## Recorded robot episodes
╭──

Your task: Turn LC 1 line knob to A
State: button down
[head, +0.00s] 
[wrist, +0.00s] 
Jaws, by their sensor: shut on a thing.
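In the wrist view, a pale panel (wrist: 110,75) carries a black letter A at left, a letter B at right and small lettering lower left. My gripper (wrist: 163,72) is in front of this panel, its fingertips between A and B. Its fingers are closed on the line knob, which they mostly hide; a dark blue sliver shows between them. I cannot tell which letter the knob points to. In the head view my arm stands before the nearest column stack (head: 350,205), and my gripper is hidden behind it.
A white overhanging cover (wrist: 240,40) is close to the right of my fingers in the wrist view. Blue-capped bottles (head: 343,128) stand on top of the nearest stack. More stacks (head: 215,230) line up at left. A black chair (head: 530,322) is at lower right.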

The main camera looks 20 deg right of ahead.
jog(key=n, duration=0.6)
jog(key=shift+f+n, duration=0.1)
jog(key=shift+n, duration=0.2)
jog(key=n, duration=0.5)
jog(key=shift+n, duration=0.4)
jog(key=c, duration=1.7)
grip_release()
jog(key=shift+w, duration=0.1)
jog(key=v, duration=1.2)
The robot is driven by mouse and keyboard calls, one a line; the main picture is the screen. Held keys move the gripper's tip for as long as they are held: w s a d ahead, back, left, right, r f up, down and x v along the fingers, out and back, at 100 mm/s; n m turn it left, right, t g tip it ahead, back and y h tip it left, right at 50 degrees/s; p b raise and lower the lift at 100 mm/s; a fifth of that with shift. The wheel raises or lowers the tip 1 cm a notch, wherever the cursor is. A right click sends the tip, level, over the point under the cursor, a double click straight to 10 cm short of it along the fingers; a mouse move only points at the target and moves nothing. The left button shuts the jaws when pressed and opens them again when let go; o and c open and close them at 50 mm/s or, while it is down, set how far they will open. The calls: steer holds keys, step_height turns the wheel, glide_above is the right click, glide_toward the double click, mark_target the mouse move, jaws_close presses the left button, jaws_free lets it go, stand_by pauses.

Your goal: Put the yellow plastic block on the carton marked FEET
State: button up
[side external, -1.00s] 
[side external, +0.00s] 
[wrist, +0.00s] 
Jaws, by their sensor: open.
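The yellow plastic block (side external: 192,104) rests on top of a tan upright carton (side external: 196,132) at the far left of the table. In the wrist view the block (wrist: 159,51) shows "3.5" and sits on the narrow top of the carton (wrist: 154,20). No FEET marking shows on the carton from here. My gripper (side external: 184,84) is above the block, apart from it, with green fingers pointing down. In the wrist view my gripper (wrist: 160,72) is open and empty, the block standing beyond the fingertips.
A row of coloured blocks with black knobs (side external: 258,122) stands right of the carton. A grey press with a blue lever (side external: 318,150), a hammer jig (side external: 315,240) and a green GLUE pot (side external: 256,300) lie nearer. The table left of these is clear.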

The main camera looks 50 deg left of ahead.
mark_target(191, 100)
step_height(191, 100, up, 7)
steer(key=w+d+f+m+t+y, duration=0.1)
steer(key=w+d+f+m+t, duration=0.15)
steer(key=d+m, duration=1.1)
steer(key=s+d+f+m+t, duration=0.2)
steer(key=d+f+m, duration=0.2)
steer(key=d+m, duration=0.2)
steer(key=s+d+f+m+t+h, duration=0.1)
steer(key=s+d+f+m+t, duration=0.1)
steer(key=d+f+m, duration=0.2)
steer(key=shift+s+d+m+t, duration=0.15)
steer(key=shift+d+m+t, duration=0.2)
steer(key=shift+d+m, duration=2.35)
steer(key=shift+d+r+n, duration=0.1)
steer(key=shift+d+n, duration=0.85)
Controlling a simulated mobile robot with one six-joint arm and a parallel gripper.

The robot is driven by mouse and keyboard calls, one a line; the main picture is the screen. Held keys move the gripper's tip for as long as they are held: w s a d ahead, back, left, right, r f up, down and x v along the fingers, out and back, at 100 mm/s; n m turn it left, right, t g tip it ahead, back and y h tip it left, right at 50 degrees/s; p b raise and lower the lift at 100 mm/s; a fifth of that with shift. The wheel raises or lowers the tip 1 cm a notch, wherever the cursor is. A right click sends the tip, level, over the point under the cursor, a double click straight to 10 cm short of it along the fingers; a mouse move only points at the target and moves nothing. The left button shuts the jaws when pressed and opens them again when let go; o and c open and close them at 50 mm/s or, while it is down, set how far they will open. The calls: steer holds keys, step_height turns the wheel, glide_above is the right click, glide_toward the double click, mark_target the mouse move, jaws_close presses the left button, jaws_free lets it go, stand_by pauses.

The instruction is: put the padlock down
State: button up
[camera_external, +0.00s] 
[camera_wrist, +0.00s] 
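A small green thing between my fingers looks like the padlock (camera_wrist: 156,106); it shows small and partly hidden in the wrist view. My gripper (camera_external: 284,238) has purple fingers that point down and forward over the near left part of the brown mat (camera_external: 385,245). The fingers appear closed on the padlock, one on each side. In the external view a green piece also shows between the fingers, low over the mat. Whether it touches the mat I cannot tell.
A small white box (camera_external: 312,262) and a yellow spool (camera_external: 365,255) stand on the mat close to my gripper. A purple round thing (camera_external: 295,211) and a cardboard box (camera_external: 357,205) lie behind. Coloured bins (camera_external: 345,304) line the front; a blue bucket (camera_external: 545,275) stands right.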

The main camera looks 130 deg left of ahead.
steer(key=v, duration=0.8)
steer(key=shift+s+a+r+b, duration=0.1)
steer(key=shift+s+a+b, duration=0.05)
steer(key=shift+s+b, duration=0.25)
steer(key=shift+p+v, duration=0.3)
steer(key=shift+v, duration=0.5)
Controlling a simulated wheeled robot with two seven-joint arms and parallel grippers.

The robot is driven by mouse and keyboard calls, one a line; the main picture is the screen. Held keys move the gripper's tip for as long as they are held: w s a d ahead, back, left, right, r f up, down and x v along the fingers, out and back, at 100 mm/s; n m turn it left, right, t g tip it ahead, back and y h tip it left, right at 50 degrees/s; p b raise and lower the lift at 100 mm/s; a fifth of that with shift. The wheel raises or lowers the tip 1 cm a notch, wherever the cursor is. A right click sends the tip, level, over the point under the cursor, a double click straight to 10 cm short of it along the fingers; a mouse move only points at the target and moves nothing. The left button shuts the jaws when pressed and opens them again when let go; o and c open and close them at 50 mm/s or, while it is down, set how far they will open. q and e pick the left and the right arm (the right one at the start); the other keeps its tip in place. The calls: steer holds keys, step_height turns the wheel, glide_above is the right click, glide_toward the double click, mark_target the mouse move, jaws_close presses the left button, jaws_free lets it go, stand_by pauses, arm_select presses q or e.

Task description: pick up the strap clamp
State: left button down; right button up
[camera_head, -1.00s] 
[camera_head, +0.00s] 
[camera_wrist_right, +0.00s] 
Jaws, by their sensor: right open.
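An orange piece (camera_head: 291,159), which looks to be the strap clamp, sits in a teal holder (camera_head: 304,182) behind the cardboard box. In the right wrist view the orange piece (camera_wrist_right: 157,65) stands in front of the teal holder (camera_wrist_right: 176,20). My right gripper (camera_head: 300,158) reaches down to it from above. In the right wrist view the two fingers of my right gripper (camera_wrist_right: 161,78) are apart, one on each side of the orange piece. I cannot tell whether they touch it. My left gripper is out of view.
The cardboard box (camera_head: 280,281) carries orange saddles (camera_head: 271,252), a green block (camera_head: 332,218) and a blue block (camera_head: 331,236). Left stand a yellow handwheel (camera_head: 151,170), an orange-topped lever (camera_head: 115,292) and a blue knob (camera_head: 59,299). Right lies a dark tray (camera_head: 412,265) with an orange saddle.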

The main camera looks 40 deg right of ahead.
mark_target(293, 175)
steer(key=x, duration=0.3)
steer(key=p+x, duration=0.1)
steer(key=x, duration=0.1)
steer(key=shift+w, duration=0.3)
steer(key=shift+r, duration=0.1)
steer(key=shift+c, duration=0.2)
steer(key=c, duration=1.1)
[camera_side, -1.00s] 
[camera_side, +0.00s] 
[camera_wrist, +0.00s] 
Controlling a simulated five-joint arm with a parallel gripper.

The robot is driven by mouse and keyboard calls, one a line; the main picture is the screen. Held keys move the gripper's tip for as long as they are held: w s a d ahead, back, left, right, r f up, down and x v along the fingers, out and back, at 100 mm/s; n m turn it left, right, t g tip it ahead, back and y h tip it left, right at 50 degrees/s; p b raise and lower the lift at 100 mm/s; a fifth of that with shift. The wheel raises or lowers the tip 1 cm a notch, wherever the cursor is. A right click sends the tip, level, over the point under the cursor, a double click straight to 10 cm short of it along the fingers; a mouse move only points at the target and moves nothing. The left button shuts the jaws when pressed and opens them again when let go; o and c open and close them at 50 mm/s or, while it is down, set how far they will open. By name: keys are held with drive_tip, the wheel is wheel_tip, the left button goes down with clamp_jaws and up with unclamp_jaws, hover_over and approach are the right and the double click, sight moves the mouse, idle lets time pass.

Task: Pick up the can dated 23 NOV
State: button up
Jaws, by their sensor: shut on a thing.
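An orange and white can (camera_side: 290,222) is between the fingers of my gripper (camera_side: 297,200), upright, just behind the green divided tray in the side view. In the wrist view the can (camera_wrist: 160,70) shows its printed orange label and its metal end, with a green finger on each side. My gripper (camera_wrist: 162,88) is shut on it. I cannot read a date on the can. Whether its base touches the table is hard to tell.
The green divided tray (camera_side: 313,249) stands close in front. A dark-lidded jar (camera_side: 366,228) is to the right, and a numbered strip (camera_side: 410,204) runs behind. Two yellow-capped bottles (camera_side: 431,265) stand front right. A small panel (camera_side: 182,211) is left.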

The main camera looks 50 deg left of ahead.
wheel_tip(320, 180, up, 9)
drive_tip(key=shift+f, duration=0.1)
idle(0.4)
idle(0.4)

╰──

## WRITTEN TASK
Extract, from the listing above, every line where the string "Controlling" occurs.

## REPLY TO THE EXERCISE
Controlling a simulated mobile robot with one six-joint arm and a parallel gripper.
Controlling a simulated wheeled robot with two seven-joint arms and parallel grippers.
Controlling a simulated five-joint arm with a parallel gripper.

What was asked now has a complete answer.